[Data from robot episodes]
• • •
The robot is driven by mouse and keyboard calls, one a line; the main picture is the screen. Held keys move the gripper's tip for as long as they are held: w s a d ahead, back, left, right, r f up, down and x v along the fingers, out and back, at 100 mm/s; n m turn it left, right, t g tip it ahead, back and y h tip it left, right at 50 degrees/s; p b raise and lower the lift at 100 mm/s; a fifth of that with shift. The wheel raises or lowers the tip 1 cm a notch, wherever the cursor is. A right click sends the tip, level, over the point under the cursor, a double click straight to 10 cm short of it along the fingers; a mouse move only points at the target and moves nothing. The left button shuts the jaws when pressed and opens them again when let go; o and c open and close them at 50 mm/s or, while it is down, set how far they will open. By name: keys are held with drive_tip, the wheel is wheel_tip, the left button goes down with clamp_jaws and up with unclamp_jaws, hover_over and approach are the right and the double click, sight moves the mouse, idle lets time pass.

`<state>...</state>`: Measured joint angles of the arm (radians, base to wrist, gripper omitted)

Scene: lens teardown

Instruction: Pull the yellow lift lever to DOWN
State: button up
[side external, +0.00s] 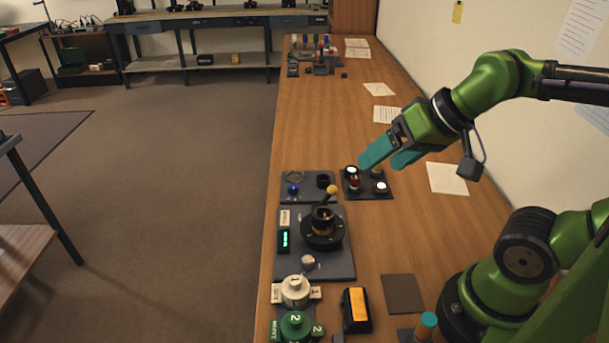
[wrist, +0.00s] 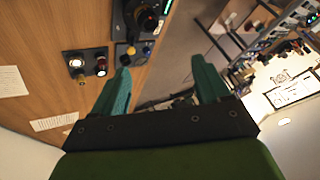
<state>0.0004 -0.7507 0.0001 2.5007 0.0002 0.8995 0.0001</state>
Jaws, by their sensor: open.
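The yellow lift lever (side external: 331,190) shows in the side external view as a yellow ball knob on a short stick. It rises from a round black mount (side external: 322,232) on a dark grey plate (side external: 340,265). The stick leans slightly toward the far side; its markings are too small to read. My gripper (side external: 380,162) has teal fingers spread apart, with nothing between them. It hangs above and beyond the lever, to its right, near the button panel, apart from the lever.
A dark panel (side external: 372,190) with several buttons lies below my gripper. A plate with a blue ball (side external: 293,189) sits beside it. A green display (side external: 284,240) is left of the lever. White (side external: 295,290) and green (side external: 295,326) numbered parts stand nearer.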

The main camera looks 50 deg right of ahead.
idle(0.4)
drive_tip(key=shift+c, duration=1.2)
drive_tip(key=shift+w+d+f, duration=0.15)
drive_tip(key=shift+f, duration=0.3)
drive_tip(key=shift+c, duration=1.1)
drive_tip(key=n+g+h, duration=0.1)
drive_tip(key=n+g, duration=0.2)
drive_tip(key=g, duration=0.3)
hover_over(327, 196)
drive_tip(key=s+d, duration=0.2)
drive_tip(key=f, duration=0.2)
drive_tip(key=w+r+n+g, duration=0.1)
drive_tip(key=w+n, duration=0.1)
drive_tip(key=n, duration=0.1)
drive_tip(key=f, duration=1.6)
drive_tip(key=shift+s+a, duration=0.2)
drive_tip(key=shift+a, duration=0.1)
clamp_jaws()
• • •
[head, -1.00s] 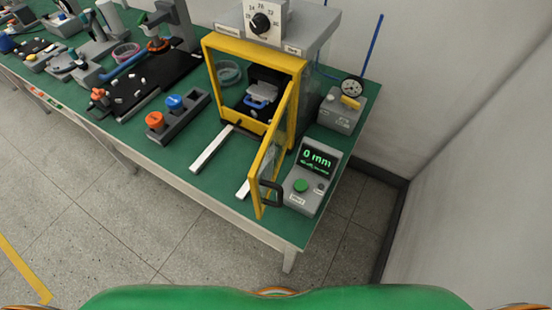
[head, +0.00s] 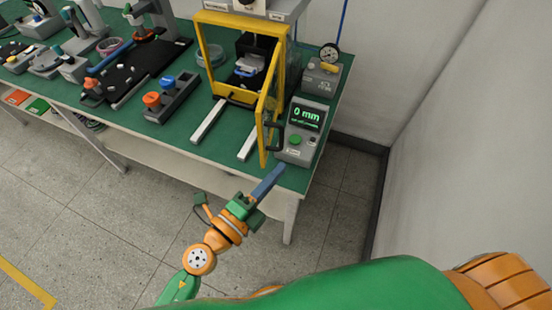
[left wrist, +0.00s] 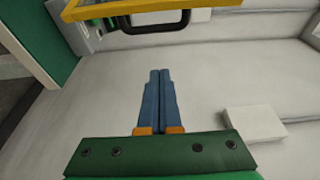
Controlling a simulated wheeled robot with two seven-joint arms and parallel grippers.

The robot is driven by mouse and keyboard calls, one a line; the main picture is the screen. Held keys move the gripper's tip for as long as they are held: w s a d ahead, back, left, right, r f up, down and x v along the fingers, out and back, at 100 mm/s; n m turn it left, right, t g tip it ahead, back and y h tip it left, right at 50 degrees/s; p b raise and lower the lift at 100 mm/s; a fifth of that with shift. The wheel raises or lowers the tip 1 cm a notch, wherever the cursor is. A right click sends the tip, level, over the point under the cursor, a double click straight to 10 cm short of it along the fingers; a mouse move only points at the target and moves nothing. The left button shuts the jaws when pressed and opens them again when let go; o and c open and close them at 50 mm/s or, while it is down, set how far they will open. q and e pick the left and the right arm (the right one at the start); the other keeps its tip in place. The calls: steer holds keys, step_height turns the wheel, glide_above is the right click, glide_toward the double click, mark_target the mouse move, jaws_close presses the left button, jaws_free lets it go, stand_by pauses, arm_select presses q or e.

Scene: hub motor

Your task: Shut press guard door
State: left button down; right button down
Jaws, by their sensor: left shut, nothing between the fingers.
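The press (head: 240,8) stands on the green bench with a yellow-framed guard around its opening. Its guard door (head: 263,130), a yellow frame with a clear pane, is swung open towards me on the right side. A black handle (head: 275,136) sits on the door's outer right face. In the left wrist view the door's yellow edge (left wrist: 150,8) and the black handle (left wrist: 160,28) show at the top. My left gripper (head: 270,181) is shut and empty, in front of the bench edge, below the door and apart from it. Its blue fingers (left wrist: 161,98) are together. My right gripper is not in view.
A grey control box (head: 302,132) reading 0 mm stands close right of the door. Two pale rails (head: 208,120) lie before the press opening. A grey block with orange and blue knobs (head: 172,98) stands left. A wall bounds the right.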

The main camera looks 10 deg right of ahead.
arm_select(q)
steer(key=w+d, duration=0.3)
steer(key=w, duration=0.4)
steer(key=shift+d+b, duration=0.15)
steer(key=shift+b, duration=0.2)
• • •
__Do this__:
Go through the entries above and pull out each line with "Scene" in it.

__Complete answer__:
Scene: lens teardown
Scene: hub motor

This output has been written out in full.